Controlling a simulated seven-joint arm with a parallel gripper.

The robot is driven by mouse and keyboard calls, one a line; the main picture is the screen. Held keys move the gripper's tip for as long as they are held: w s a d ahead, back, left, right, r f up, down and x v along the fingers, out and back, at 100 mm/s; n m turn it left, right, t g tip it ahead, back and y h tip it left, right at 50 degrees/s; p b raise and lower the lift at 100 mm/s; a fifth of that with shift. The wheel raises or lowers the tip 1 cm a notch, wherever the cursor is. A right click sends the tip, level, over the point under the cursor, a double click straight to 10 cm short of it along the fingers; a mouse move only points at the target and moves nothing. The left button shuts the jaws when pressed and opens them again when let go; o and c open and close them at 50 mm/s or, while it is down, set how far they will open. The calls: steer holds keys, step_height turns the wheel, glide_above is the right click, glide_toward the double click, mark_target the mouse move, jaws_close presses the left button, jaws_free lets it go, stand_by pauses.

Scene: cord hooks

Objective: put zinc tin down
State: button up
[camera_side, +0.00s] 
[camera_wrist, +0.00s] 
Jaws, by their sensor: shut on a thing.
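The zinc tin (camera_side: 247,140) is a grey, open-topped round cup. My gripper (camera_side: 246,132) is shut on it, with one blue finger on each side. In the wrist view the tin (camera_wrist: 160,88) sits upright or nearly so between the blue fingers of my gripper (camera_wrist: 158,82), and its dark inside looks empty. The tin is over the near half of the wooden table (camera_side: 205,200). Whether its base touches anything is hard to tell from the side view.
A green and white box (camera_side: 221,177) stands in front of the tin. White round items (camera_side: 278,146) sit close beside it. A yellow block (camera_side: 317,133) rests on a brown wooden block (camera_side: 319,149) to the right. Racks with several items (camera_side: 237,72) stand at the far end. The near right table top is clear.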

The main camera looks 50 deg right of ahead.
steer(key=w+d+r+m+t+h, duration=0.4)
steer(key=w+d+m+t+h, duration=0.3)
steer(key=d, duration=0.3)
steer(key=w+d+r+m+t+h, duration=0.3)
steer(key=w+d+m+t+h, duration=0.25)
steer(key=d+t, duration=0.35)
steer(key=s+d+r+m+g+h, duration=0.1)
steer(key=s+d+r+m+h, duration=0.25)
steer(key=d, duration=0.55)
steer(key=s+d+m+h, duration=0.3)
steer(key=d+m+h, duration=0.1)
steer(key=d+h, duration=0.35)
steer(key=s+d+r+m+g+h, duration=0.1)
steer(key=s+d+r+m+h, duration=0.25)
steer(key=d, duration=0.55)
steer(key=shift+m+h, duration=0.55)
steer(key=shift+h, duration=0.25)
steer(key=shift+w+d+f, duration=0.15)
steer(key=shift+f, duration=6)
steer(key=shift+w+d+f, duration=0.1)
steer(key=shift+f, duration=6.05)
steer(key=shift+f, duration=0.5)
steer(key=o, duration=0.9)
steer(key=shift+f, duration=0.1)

- **TASK PROMPT**: Locate the word "down" in the data above. Copy every line carrying it.

- **OUTPUT**:
The robot is driven by mouse and keyboard calls, one a line; the main picture is the screen. Held keys move the gripper's tip for as long as they are held: w s a d ahead, back, left, right, r f up, down and x v along the fingers, out and back, at 100 mm/s; n m turn it left, right, t g tip it ahead, back and y h tip it left, right at 50 degrees/s; p b raise and lower the lift at 100 mm/s; a fifth of that with shift. The wheel raises or lowers the tip 1 cm a notch, wherever the cursor is. A right click sends the tip, level, over the point under the cursor, a double click straight to 10 cm short of it along the fingers; a mouse move only points at the target and moves nothing. The left button shuts the jaws when pressed and opens them again when let go; o and c open and close them at 50 mm/s or, while it is down, set how far they will open. The calls: steer holds keys, step_height turns the wheel, glide_above is the right click, glide_toward the double click, mark_target the mouse move, jaws_close presses the left button, jaws_free lets it go, stand_by pauses.
Objective: put zinc tin down

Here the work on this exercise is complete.